How to Rebuild Trust in Your Relationship

It can be difficult to rebuild trust in a relationship when trust has been broken, but it is possible.  Often times it can even be possible to get to a much better place in the relationship than before the trust was broken.  Many times it takes something big to happen in a couple’s relationship to motivate them to do the work needed to have a healthy, fulfilling relationship.  Often times infidelity, a separation, or a discovered secret ends up being a sort of “wake up call” and motivation to nurture a relationship.  Many times couples who have successfully worked through something such as infidelity say that they are happier than they had ever been in their relationship and although they wish the infidelity never happened, they may never had taken their relationship so seriously in order to do the hard work to get to the new place. 

I am by no means recommending that you have an affair to spice up your relationship, but I am saying that there is hope for reconciliation if trust has been broken in your relationship.  Here are some tips for the person who broke trust:

  • Apologize.  A truly remorseful person takes full responsibility for their actions, not make excuses or blaming anyone or anything else for what they did.

  • Be specific.  “I’m sorry I was mean” is a start, but “I’m sorry that I hid the debt from you” is much better.  It is another step towards taking ownership for what you did and it allows the other person to know that you recognize that you put your needs in front of your spouse’s needs. 
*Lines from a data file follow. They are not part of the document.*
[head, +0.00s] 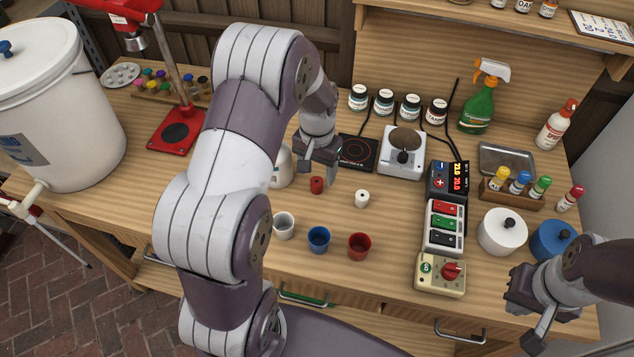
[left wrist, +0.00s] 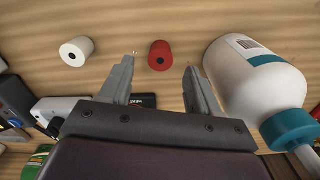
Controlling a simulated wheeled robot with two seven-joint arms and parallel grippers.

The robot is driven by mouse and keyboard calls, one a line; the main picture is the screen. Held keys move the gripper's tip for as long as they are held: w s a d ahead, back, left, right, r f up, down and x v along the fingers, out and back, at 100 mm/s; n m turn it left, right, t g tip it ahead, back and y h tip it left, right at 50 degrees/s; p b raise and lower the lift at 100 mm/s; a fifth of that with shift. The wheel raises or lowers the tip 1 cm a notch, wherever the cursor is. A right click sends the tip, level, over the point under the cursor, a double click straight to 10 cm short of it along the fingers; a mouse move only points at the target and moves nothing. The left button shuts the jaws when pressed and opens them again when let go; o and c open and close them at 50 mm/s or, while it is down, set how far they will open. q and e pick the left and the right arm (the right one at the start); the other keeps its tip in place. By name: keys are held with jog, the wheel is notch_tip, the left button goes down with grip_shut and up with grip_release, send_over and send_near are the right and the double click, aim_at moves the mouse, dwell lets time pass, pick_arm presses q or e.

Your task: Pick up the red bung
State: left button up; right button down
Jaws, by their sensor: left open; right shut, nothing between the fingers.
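The red bung (head: 317,185) stands on the wooden bench, just below my left gripper (head: 318,167) in the head view. In the left wrist view the red bung (left wrist: 160,56) shows a dark hole in its top and lies between the lines of the two open, empty fingers (left wrist: 160,75), a little beyond their tips. The fingers do not touch it. My right gripper (head: 535,322) is at the lower right over the bench's front edge, shut and empty.
A white bung (head: 362,198) stands to the right of the red one. A white bottle with a teal cap (left wrist: 255,80) is close beside one left finger. White, blue (head: 319,239) and red (head: 359,246) cups stand nearer the front edge. A hotplate (head: 357,152) is behind.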

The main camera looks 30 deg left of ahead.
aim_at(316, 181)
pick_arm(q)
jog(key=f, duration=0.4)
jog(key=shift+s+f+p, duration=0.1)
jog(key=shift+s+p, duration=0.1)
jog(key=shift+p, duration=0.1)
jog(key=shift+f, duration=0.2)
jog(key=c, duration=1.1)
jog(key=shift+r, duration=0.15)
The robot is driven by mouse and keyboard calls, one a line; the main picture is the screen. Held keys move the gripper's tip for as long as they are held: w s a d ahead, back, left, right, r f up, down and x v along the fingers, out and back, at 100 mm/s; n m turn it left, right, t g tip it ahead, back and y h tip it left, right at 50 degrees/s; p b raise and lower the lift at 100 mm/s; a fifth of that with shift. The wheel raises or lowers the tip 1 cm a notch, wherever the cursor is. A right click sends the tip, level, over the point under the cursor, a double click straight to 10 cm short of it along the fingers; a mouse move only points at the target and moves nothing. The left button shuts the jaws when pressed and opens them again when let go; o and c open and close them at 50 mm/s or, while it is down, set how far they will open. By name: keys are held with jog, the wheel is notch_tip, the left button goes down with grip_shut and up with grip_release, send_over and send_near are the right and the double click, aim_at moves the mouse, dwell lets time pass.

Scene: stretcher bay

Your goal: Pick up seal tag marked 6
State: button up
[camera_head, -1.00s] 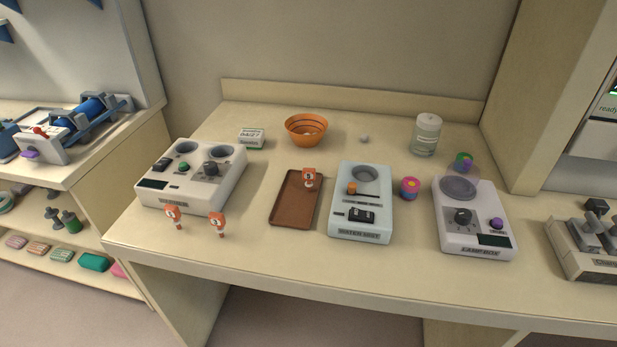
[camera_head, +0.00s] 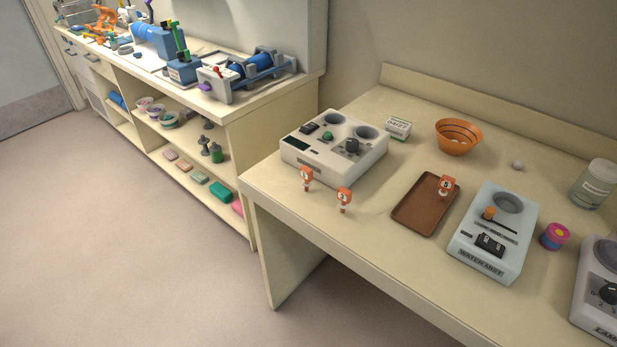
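Several orange seal tags stand on the cream bench. One tag (camera_head: 306,178) is in front of the white control box, near the bench's front left. A second tag (camera_head: 344,198) stands just to its right. A third tag (camera_head: 446,186) stands on the brown tray (camera_head: 416,213), at its far right side. Each has a pale round mark, but the numbers are too small for me to read with certainty. My gripper is not in view.
A white control box (camera_head: 322,156) stands behind the two front tags. The water unit box (camera_head: 472,230) is right of the tray. An orange bowl (camera_head: 458,138), small white carton (camera_head: 397,128), pink round container (camera_head: 554,236) and lidded jar (camera_head: 594,184) stand around. Left is a shelf unit (camera_head: 245,113).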

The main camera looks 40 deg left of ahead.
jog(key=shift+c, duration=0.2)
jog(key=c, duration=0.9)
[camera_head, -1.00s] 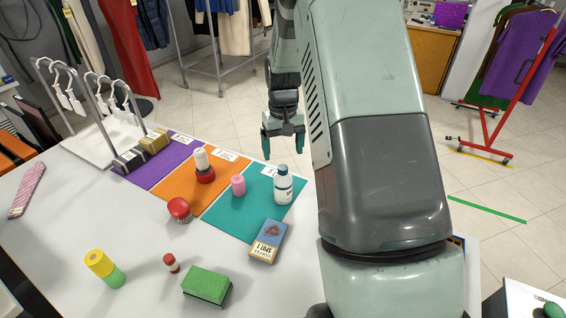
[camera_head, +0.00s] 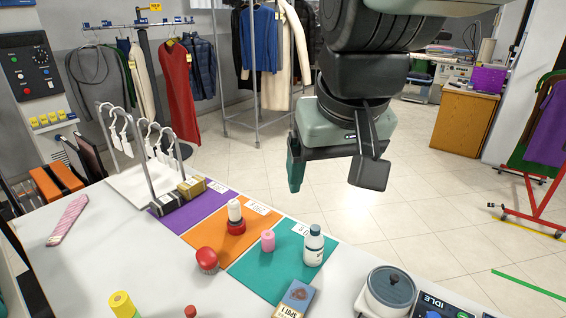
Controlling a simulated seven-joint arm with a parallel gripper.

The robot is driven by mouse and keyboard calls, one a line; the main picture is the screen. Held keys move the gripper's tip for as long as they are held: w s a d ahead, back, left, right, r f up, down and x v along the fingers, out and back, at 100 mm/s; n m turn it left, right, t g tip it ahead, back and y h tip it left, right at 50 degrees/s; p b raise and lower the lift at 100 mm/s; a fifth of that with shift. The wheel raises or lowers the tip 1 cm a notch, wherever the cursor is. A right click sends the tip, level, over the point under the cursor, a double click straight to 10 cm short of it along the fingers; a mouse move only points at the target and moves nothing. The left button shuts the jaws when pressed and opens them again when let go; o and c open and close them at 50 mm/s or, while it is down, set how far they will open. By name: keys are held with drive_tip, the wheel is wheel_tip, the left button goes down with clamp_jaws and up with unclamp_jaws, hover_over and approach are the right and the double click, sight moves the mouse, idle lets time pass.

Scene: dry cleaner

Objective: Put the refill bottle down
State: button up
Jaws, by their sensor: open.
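The refill bottle (camera_head: 313,246), white with a dark teal cap, stands upright on the teal mat (camera_head: 268,284). A pink cylinder (camera_head: 268,240) stands on the same mat to its left. My gripper (camera_head: 338,176) is open and empty. It is in the air above and beyond the bottle, apart from it. Nothing shows between its fingers.
A red-and-white stamp-like item (camera_head: 236,214) stands on the orange mat, with a red round item (camera_head: 207,260) nearby. A blue and tan box (camera_head: 296,299) lies at the teal mat's front edge. A lidded pot (camera_head: 388,290) stands to the right. White hanger stands (camera_head: 150,150) rise at the left.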

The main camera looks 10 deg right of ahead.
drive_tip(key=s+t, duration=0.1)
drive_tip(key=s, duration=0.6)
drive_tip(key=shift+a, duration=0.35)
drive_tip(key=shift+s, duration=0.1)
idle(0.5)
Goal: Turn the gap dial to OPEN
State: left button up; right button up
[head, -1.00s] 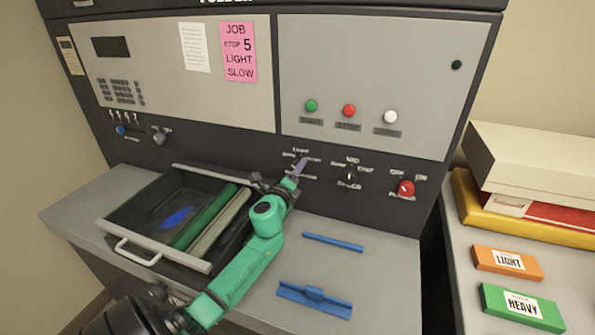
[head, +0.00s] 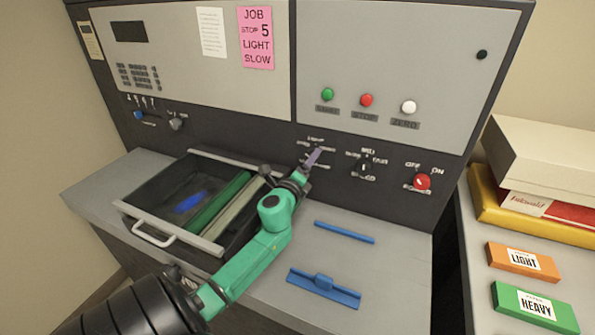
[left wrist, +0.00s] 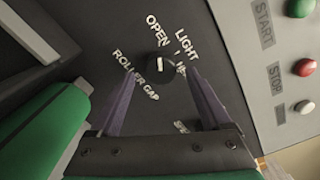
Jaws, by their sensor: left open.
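The gap dial (left wrist: 159,66) is a small black knob with a white line, on the dark panel above the words ROLLER GAP. OPEN and LIGHT labels show around it. The white line runs roughly up and down in the left wrist view; I cannot tell which end points. My left gripper (left wrist: 163,104) is open, with its purple fingers below and either side of the dial and a visible gap to it. In the head view my left gripper (head: 313,158) is in front of the dial and hides it. My right gripper is not in view.
A speed knob (head: 363,167) and a red off/on switch (head: 422,182) sit to the right. An open tray with rollers (head: 155,236) lies under my left arm. Blue tools (head: 323,285) lie on the grey shelf. A pink job card (head: 256,38) reads LIGHT, SLOW.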

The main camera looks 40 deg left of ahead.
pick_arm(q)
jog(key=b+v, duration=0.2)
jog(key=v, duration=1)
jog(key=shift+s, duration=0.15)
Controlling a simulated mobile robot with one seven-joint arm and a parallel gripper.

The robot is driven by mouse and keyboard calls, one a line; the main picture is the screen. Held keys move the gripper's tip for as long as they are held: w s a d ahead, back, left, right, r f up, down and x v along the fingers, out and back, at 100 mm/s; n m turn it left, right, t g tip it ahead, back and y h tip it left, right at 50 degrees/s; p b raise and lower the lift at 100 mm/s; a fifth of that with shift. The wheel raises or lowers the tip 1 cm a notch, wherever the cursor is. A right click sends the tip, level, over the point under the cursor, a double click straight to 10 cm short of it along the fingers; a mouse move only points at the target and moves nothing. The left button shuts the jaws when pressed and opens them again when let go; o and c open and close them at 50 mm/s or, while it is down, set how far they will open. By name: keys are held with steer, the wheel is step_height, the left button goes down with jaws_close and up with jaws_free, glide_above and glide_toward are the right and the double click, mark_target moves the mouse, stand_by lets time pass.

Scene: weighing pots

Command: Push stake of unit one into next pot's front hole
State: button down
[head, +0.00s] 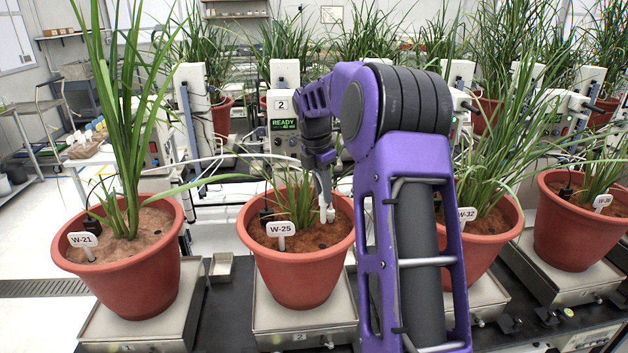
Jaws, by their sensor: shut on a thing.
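My gripper (326,208) is over the right side of the pot labelled W-25 (298,272), low at the brown soil. It is shut on a small white piece, likely the stake (327,216), of which only a little shows between the fingers. I cannot tell whether its tip is in the soil or just above it. The unit marked 2 (283,122) stands behind this pot with a green READY display. A thin pale tube (245,158) runs from the left towards my gripper.
Pot W-21 (125,280) with tall leaves stands at left. Pots W-32 (488,240) and W-36 (580,235) stand at right, W-32 partly behind my arm. Long leaves reach across between pots.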

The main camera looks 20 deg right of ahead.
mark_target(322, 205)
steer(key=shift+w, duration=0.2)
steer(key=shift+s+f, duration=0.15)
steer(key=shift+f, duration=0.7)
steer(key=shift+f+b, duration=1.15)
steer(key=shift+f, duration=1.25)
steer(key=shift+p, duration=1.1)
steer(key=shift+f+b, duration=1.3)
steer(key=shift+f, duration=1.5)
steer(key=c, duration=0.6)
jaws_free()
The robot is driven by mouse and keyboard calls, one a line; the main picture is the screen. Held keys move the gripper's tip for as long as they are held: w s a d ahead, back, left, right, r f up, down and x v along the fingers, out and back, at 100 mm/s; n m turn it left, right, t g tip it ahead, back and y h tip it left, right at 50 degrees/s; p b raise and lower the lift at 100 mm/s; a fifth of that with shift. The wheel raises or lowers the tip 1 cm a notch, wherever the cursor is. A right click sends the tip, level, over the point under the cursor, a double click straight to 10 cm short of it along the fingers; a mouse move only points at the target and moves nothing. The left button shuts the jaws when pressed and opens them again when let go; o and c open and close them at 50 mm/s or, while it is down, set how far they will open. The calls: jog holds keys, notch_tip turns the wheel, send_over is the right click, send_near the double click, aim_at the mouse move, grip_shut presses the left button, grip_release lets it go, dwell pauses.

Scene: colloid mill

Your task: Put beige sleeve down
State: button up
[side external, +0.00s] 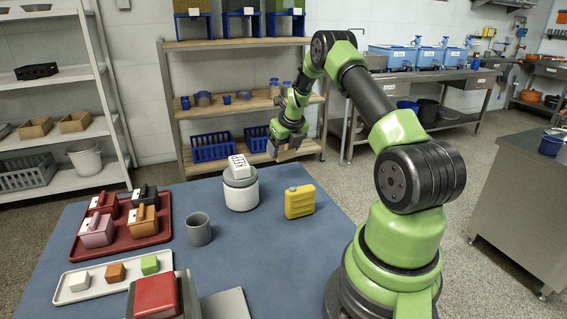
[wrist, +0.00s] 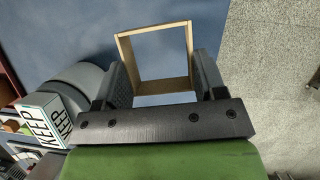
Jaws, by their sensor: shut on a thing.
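The beige sleeve (wrist: 158,52) is a square, hollow, open-ended frame with thin walls. My gripper (wrist: 160,88) is shut on it, with one dark finger against each side, in the wrist view. Through the sleeve's opening I see blue tabletop. In the side view my gripper (side external: 283,146) hangs up beyond the yellow jug, near the table's far edge. The sleeve shows there only as a small tan patch (side external: 289,154) under the fingers. The gap between sleeve and tabletop is hard to judge.
A white lettered box (side external: 239,166) sits on a white and grey cylinder (side external: 241,194), left of my gripper. A yellow jug (side external: 299,201) and grey cup (side external: 199,229) stand nearby. A red tray (side external: 150,240) holds several boxes. Blue table (side external: 290,262) is bare at front centre.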

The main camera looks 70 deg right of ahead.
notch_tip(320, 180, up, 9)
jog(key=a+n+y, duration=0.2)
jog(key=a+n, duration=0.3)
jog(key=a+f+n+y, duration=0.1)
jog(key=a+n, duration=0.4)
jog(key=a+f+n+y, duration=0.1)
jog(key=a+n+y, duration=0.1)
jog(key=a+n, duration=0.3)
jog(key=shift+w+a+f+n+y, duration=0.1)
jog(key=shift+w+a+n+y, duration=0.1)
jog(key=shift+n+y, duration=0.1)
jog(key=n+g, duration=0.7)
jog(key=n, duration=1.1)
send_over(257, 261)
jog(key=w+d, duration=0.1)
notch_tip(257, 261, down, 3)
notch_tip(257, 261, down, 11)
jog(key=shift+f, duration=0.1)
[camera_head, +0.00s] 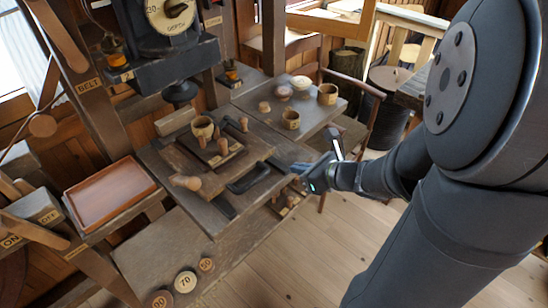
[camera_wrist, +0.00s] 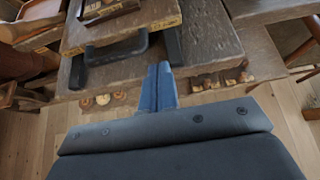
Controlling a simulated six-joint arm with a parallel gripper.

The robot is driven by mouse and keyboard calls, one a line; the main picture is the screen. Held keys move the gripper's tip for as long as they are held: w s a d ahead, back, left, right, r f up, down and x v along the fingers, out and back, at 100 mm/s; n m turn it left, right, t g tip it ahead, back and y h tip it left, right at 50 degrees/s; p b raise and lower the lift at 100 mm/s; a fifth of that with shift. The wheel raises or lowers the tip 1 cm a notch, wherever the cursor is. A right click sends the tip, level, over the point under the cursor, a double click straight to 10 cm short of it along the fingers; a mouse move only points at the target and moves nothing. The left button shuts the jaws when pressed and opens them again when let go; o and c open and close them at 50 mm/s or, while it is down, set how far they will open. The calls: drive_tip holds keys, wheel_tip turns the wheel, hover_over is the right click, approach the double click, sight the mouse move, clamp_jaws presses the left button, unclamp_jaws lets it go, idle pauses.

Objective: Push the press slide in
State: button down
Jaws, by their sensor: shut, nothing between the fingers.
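The press slide (camera_head: 220,167) is a dark wooden board on the bench, with a small plate, wooden pegs and a cup on top. A black bar handle (camera_head: 248,179) is at its front edge; the handle also shows in the wrist view (camera_wrist: 116,48). My gripper (camera_head: 303,171) is at the bench's right front edge, to the right of the handle. In the wrist view, the blue fingers (camera_wrist: 158,85) are together and empty, just right of and nearer than the handle. I cannot tell whether they touch anything.
The press (camera_head: 166,60) with its dial stands behind the slide. A raised board (camera_head: 310,108) with bowls is at the back right. A red-brown tray (camera_head: 109,193) is at left. Numbered discs (camera_head: 185,281) lie in front. Wooden pieces (camera_wrist: 220,80) sit below the bench edge.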

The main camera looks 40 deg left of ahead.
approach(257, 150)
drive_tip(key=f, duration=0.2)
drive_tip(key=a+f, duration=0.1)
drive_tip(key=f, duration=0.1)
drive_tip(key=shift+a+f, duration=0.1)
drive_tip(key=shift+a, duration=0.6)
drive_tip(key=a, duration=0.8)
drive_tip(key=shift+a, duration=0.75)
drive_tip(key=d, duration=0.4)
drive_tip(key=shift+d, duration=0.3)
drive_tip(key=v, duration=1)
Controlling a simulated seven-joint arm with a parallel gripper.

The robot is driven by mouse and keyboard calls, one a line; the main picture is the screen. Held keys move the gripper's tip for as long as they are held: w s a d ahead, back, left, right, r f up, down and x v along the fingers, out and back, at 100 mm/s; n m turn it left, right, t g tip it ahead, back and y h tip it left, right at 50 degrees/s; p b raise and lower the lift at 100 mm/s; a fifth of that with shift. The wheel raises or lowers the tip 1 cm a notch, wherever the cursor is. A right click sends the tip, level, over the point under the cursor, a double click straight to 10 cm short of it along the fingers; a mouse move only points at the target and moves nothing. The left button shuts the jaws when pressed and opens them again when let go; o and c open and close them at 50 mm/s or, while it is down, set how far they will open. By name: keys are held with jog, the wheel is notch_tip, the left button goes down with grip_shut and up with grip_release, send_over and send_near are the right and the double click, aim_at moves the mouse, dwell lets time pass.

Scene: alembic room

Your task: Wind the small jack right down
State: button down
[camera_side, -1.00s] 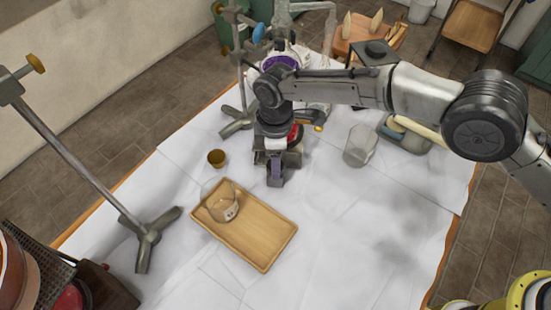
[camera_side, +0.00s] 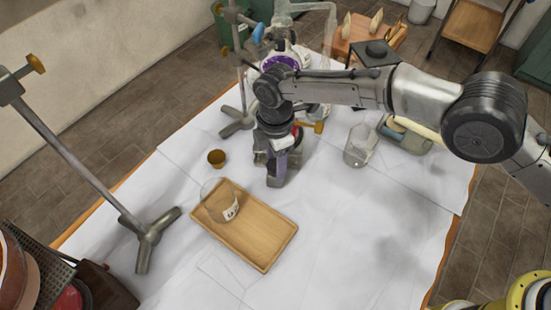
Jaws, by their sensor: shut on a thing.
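My gripper (camera_side: 276,180) points down near the middle of the white-covered table, just beyond the wooden tray. It is shut on what seems to be the small jack's knob, but the grip itself is hidden by the fingers and wrist. The jack is mostly hidden behind my gripper, so its height cannot be read. A bit of red shows just right of my wrist, and a brass-coloured piece (camera_side: 318,127) sticks out to the right there. I cannot tell whether these belong to the jack.
A wooden tray (camera_side: 262,245) holding a glass beaker (camera_side: 217,205) lies in front. A small brown cup (camera_side: 216,158) stands left of my gripper, a glass vessel (camera_side: 360,146) right. A tripod stand (camera_side: 148,238) rises at left. The table's right front is clear.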

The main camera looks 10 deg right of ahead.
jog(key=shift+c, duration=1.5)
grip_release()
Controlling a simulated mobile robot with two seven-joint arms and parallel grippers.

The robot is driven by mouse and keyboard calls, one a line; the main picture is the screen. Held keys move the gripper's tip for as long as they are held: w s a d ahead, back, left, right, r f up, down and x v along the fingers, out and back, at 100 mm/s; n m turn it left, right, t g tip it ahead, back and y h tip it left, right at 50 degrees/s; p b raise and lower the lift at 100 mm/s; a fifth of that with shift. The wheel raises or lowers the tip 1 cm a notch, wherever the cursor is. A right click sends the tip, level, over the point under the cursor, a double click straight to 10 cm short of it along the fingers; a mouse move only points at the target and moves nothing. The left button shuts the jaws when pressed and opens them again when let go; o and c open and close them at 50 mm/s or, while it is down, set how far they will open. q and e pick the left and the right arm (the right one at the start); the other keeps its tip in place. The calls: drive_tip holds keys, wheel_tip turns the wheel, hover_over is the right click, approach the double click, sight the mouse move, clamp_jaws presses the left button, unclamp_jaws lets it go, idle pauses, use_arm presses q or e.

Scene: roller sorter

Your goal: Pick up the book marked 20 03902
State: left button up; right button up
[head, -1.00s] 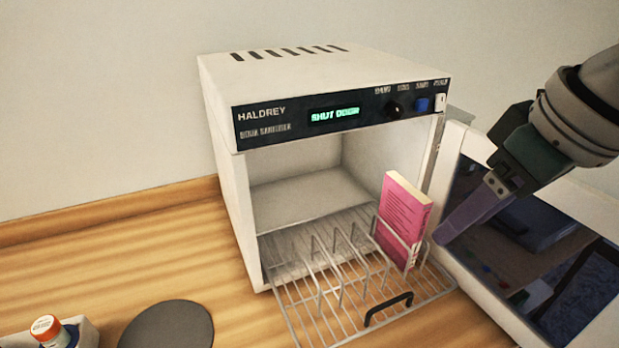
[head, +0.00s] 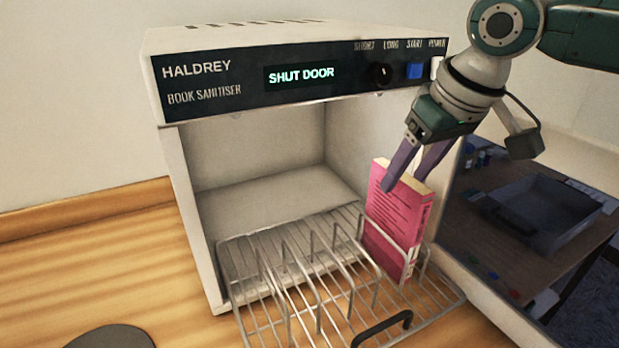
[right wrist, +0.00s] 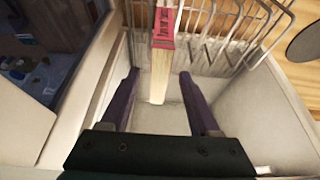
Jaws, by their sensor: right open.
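A pink book (head: 396,222) with cream page edges stands upright in the right-hand slot of the wire rack (head: 300,290). The rack is pulled partly out of the book sanitiser (head: 300,78). I cannot read the number 20 03902 on the book. My right gripper (head: 408,168) is open at the book's top edge, one finger on each side in the head view. In the right wrist view the book (right wrist: 160,60) lies between the two open fingers (right wrist: 160,85), with gaps on both sides. My left gripper is not in view.
The sanitiser's display reads SHUT DOOR. Its open door, with a dark reflective panel (head: 480,215), stands at the right. The rack's other slots look empty. A dark round disc (head: 110,338) lies on the wooden counter (head: 90,270) at the front left.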

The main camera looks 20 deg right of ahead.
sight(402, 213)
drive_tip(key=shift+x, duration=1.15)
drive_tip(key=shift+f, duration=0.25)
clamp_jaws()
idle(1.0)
  • Be real and honest.  Your spouse will be able to see through you if you are faking.

  • Make sure that you communicate not only with your words, but also with body language. If your words match your body language, your apology will be more clear, reliable and believable.

  • Offer to make amends.  You cannot erase what you did, but you can show that you are willing to try to pick up the pieces and make up for your actions. 

  • Go to counseling or get help, especially if the underlying reason for breaking trust is an addiction, if deceit has become a pattern, or if your spouse wants counseling to take place. 

  • Ask your partner if they need time and space.  Do not push.  Consider their feelings and remember that it takes time to heal. 

  • Answer your spouse’s questions.  This can be very difficult, but your spouse needs this in order to heal, especially when the offense was very large.  Although it may feel never-ending, your partner will not ask questions forever.  If the issue keeps coming up, it may be time for counseling. 

  • Take reasonable measures to rebuild trust.  From here on out, be trustworthy.  Keep your word.  If you had an affair, be in regular contact with your spouse when working late.  If you spent money you did not agree on, offer to your spouse access to review credit card statements.    

  • Forgive yourself.  We all make bad choices sometimes.  Do all that you can do to make things right, learn from your mistakes, and forgive.